Prisoners of Geography
Tim Marshall
Elliott and Thompson Limited, 2016
Level: beginner
Perspective: Complexity Economics, Evolutionary Economics, Other
Topic: Crises, Economic History, Globalization & International Economic Relations, North-South Relations & Development
page count: 303 pages
ISBN: 9781783962433

Blurb

"All leaders are constrained by geography. Their choices are limited by mountains, rivers, seas and concrete. Yes, to understand world events you need to understand people, ideas and movements ... but if you don't know geography, you'll never have the full picture.; To understand Putin's actions, for example, it is essential to consider that, to be a world power, Russia must have a navy.
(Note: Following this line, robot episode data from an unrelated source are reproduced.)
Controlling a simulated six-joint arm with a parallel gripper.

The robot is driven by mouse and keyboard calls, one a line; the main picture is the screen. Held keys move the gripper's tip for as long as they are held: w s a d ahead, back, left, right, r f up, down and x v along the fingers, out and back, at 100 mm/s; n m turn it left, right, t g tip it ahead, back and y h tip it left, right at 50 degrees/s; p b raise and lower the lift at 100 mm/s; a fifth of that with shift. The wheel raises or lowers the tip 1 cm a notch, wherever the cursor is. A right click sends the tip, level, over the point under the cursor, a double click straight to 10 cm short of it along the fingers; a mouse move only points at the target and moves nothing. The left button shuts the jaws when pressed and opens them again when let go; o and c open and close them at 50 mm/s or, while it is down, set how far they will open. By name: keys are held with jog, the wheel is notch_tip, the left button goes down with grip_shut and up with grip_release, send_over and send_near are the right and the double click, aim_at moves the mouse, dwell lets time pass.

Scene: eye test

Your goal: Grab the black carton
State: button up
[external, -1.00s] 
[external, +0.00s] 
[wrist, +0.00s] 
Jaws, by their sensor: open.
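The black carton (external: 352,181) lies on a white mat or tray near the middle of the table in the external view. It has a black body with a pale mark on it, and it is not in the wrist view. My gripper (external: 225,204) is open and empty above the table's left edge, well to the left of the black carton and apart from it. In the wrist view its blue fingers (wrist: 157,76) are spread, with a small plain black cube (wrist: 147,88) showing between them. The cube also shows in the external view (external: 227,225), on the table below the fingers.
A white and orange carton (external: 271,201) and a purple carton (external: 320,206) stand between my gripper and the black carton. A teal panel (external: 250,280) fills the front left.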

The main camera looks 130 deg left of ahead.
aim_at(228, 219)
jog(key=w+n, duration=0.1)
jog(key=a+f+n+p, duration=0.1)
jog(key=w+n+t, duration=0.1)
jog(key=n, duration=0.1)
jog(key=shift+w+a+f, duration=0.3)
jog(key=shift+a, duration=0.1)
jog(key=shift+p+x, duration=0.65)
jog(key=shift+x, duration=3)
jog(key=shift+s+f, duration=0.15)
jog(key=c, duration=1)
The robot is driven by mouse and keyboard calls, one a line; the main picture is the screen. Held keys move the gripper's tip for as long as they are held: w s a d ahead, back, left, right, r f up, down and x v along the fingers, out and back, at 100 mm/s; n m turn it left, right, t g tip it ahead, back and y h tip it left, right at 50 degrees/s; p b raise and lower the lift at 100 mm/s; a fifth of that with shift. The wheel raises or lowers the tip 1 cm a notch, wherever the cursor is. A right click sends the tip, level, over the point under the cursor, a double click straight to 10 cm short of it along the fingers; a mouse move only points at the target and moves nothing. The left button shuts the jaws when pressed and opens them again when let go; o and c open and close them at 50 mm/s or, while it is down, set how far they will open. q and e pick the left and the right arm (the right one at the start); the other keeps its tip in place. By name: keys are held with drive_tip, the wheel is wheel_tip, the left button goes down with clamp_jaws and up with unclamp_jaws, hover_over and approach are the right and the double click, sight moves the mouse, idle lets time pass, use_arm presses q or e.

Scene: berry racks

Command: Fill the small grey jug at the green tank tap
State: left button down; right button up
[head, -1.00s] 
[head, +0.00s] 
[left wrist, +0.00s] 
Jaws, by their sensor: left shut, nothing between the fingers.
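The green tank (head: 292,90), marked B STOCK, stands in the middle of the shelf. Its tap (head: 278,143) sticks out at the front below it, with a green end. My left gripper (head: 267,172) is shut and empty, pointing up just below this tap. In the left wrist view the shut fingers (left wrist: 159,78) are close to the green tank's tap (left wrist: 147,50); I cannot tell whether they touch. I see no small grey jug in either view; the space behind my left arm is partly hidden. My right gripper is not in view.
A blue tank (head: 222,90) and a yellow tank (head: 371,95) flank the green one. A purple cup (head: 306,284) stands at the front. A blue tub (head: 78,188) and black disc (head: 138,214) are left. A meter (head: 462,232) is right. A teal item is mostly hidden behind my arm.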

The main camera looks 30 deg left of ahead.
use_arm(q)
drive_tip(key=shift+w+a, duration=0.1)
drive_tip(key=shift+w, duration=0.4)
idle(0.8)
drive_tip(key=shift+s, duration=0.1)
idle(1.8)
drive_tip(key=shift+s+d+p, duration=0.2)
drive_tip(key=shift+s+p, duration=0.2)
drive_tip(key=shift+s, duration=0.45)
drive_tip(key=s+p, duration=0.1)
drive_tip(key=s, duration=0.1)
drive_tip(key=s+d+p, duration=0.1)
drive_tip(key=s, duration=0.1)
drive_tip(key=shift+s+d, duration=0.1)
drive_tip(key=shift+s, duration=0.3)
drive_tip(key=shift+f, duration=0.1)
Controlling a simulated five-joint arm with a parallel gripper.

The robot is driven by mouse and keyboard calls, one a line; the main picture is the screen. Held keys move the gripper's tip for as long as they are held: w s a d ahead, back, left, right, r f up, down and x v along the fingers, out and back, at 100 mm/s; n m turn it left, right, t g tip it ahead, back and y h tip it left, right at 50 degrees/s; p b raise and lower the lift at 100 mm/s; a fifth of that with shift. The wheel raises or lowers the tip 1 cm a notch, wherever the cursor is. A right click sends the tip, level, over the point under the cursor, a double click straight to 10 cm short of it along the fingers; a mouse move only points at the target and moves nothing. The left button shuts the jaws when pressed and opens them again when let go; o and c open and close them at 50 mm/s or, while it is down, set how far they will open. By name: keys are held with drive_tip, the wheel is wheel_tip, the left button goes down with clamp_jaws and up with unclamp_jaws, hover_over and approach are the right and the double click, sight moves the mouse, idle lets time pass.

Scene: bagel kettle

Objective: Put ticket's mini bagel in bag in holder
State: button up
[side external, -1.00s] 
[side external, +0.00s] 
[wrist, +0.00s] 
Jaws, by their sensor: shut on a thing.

And if its ports freeze for six months each year then it must have access to a warm water port - hence, the annexation of Crimea was the only option for Putin. To understand the Middle East, it is crucial to know that geography is the reason why countries have logically been shaped as they are - and this is why invented countries (e.g. Syria, Iraq, Libya) will not survive as nation states.; Spread over ten chapters (covering Russia; China; the USA; Latin America; the Middle East; Africa; India and Pakistan; Europe; Japan and Korea; and Greenland and the Arctic), using maps, essays and occasionally the personal experiences of the widely traveled author, Prisoners of Geography looks at the past, present and future to offer an essential guide to one of the major determining factors in world history." --Wheelers.co.nz.

Book summary

Tim Marshall is seeing the world through the lens of geography, providing a fresh way of looking at maps. This is not a book about environmental determinism – the geography of a region is never presented as fatalistic. But it does send a timely reminder that despite technological advances, geography is always there, often forcing the hand of world leaders.

Comment from our editors:

It seem intuitive enough, yet features rarely in economics: the relevance of geography for economic decisions and outcomes. This book demonstrates that, quite apart from different schools of economic thought, it is geography featuring prominently in economic policy and individual agents' behaviour.